The 1950s were tumultuous years.  Americans discovered psychotherapy and having a nervous breakdown was fashionable. Cars grew exuberant tailfins. Sputnik orbited visibly overhead. Everybody was taking essentially pointless IQ tests. The Cold War was on and students were made to lie down in neat rows in school hallways so they could survive a nuclear attack from the Soviets.  (No wonder they needed shrinks.) Most Americans owned TVs for the first time. You could doubtless add to that list. 
Classical LPs arrived.  Were they positive or negative? Of course they were positive, because people could listen to classical music in nice big 30-minute chunks instead of the six-minute peashooter sound bites that they got on 78s.
Thanks to the LP, we could hear artists like Arthur Rubenstein, Mischa Elman, Lotte Lehmann, and others. I remember listening to an LP recording of The Rite of Spring – my first exposure to the work.  The Rite of Spring would have been a pointless if it had been chopped up into six-minute chunks and released on 78s.
But although LPs were wonderful for late Romantic some post-Romantic music too, they distorted Baroque music in damaging ways that are still being felt today.
“Baroque” meant a lot of things in those days. Stokowski’s monumental and skillful arrangement of Bach’s “Toccata and Fugue in G Minor,” for example, was a ton of fun, but had about as much to do with Baroque music as miniature golf has to do with the PGA Tour.

Based on what was being released on LPs in those days, many people seemed to conclude that Baroque’s two composers worth watching were Bach and Vivaldi.  Recordings of their works in those days were mostly big and mushy, played by big orchestras.
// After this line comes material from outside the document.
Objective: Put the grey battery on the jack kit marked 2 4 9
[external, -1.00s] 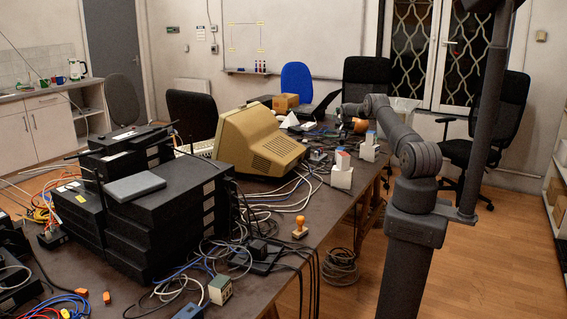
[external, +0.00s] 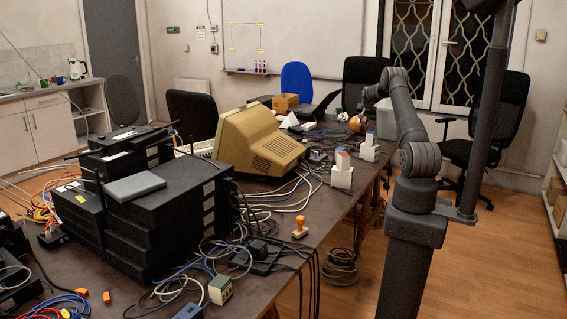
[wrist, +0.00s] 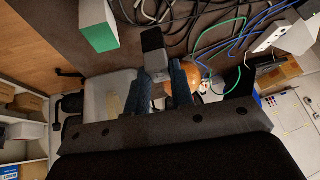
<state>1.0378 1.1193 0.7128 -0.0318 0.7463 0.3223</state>
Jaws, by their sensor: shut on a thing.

Somehow the value of Bach could be aurally decoded somewhat from big pillowy recordings – especially recordings of the Mass in B Minor and other big choral works performed by huge choruses and jumbo orchestras. But Vivaldi just didn’t make any aural sense. Only in recent years do we have any recordings that cut to the leaner essence of what Vivaldi is really all about.
Recordings of Corelli’s Concerti Grossi, played by big orchestras, were distorted and mostly useless. So too with most of the music of the French Baroque. I remember buying some early LPs of suites of ballet music by Rameau, Lully, and Couperin, for example, and dismissing those composers as uninteresting.  Only in recent years, again, have recordings of their works, played with some historical accuracy, been able to convey the energy and vitality.
There were exceptions, of course. I remember buying some early Archiv LPs of works by composers like Lassus and Purcell, for example, that came pretty close to offering what we today would call “historically informed” performances. But I’d posit the view that the most valid recordings of Baroque music from the 1950s were found only on records of works that perforce had to be performed by soloists or small ensembles.
I’m talking about the recordings of harpsichord works by Bach and others that Wanda Landowska made. Also, the performances of Bach’s lute suites that guitarist Andre Segovia recorded. Those recordings hold up today and still tell us valid things about Bach, because they had to be recorded by one player.
Here’s what is apparently the only available video of Landowska playing Bach on her preferred, rather huge and piano-like Pleyel harpsichord.

And here’s a video of Segovia playing Bach.

Some vocal recordings from those days also came fairly close to conveying the intentions of Baroque composers. I’m thinking of the terrific recordings made by the countertenors Russell Oberlin and Alfred Deller of the works of Purcell, John Blow and earlier British composers like Dowland.
Here’s countertenor Russell Oberlin singing a cantata by Alessandro Scarlatti.

What if Different Baroque Composers Had Been Recorded First in the 1950s?
It all makes me wonder. What if record labels had decided to release recordings of Rameau and Telemann instead of Bach and Vivaldi? Would casual lovers of classical today think of Rameau and Telemann as the most important composers of the Baroque era? Which they could have been, by the way. 
You can’t rewrite history, but you can think about it.